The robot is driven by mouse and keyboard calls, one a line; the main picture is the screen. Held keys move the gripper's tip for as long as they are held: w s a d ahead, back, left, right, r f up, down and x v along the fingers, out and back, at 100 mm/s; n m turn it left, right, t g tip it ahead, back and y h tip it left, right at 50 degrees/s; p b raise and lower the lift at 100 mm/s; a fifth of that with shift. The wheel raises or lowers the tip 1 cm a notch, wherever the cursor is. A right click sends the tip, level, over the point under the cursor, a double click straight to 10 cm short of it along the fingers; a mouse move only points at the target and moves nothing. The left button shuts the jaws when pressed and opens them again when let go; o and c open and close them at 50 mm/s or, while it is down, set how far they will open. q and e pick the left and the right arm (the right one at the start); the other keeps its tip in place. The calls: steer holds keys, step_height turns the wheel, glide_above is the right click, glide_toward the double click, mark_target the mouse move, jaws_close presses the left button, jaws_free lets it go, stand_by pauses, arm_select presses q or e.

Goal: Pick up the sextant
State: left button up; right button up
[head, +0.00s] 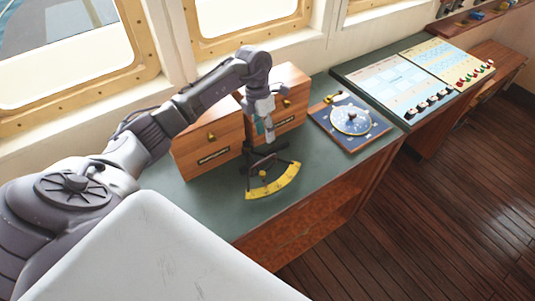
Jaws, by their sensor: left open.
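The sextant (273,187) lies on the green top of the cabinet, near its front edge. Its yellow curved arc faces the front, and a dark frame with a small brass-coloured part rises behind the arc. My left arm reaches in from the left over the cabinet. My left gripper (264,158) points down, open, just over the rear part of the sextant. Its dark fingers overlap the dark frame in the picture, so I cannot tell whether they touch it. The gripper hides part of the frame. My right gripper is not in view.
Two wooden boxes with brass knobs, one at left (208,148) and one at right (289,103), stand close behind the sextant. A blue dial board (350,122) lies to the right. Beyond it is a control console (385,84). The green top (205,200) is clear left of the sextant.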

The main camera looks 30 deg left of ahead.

Task to carry out: Copy out every line where the word "main" occurs.

Result of the task:
The robot is driven by mouse and keyboard calls, one a line; the main picture is the screen. Held keys move the gripper's tip for as long as they are held: w s a d ahead, back, left, right, r f up, down and x v along the fingers, out and back, at 100 mm/s; n m turn it left, right, t g tip it ahead, back and y h tip it left, right at 50 degrees/s; p b raise and lower the lift at 100 mm/s; a fifth of that with shift. The wheel raises or lowers the tip 1 cm a notch, wherever the cursor is. A right click sends the tip, level, over the point under the cursor, a double click straight to 10 cm short of it along the fingers; a mouse move only points at the target and moves nothing. The left button shuts the jaws when pressed and opens them again when let go; o and c open and close them at 50 mm/s or, while it is down, set how far they will open. q and e pick the left and the right arm (the right one at the start); the other keeps its tip in place. The calls: steer holds keys, step_height turns the wheel, glide_above is the right click, glide_toward the double click, mark_target the mouse move, jaws_close presses the left button, jaws_free lets it go, stand_by pauses, arm_select presses q or e.
The main camera looks 30 deg left of ahead.

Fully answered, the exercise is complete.